Amazon.com Review
In a love story that glows like the many-colored silk skirt that is its symbolic centerpiece, Rita Williams-Garcia takes her place as a major young-adult novelist. This book, with a strong lyrical voice, fulfills the promise the author showed in her widely acclaimed earlier novel,
Like Sisters on the Homefront. With simplicity and a masterful control of pacing, Williams-Garcia builds a story that aches with the longing of two young lovers in a dance of tentative approach and defensive retreat, and eventual trust and healing.
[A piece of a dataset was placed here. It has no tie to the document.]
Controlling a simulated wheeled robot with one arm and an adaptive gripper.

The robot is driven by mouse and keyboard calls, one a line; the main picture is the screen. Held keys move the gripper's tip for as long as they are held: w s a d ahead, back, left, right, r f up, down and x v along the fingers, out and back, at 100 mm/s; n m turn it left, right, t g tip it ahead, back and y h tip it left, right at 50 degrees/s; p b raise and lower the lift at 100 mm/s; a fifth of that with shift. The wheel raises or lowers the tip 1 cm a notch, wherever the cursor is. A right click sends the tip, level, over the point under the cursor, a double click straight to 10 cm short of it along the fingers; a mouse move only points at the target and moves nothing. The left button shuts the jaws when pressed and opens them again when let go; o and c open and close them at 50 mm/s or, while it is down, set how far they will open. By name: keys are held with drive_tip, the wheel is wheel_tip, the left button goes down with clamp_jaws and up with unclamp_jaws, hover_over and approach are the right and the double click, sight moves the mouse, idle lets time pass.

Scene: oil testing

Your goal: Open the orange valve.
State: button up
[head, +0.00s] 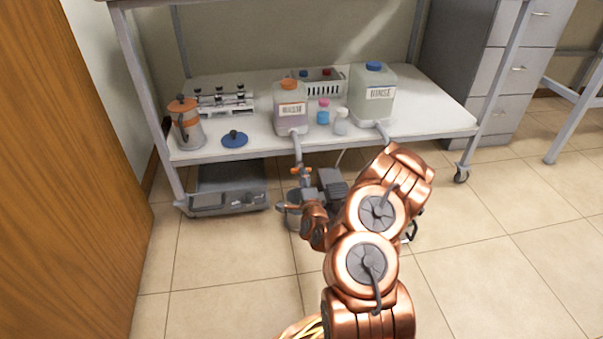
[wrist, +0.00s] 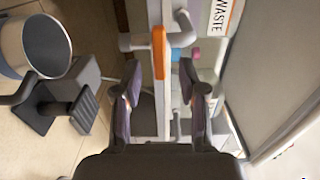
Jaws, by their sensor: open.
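The orange valve (head: 302,170) is a small orange lever on the grey pipe that comes down from the waste jug (head: 291,118) at the shelf's front edge. In the wrist view the orange lever (wrist: 158,52) lies just beyond and between the fingertips, on a pale pipe. My gripper (wrist: 160,76) is open, one finger on each side of the pipe line, with nothing held. I cannot tell whether a finger touches the pipe.
A rinse jug (head: 373,103), small bottles, an orange-lidded pot (head: 186,125) and a blue lid (head: 235,139) stand on the shelf (head: 440,118). A metal bucket (wrist: 35,45) and a grey pedal device (wrist: 72,100) are below. Open floor lies right; a wooden panel (head: 60,180) is left.

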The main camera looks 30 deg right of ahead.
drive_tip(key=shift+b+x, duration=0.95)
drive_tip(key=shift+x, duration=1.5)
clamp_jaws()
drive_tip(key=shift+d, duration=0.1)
Both Thulani and his girlfriend Ysa have an isolating spiritual wound. Ever since his mother suddenly returned to their Jamaican home to die four years ago, Thulani, 16, has withdrawn from the brother and sister-in-law who have raised him and who want to "man him up." Thulani spends long hours on the roof of their brownstone alone with his beloved doves, and school is to him "simply the sitting place." One day he hears a scream and looks over the parapet to see a young woman being raped in the alley below. He rescues her, covers her nakedness, and takes her home, although she fights him every step of the way. Later, fascinated by her proud rejection and grace, he begins to seek her out and follow her in her colorful clothes. "Every time you step out," he tells her, "a rainbow must die." At first she rejects him angrily because he has seen her shamed, but then she shares her name, Ysa, and her fierce ambition to become a textile designer. Little by little they begin to reach out (and then pull back again), to comfort and strengthen each other, and, finally, in a bittersweet ending, "to let go when it was time to let go." (Ages 14 and older) --Patty Campbell
From Publishers Weekly
Williams-Garcia (Like Sisters on the Homefront) paints a remarkably sympathetic portrait of 16-year-old Thulani, who came to Brooklyn from Jamaica with his mother and brother. As the novel opens, he is tending his beloved rock doves on the roof of his townhouse when he witnesses a rape. After he helps the young woman home, he cannot stop thinking of her; the author honestly conveys the mix of emotions the hero feels (sorrow, titillation, compassion, anger). Revisiting the scene of her assault, he discovers a rainbow-colored skirt that he knows must be hers, which he keeps and mounts on his bedroom wall. He follows her around until he works up the courage to talk with her, learns her name--Ysa--then falls in love with her. Through their budding relationship and her passion for life and her studies (textile design), Thulani works up the courage to accomplish his own goals, to break through his brooding silence and to accept his mother's death. Through Ysa's gradual willingness to trust Thulani, she helps him to live with uncertainty and sadness. The rape and, later, a lovemaking scene between Ysa and Thulani, are explicitly drawn, yet the manner in which Williams-Garcia contrasts the violence of one and the gentleness of the other underscores the myriad ways in which their relationship heals old wounds. With its layered yet understated language, including snippets of Jamaican and Haitian "patois" and complex yet truthful characterizations, this novel will hold the rapt attention of sophisticated readers. Ages 14-up.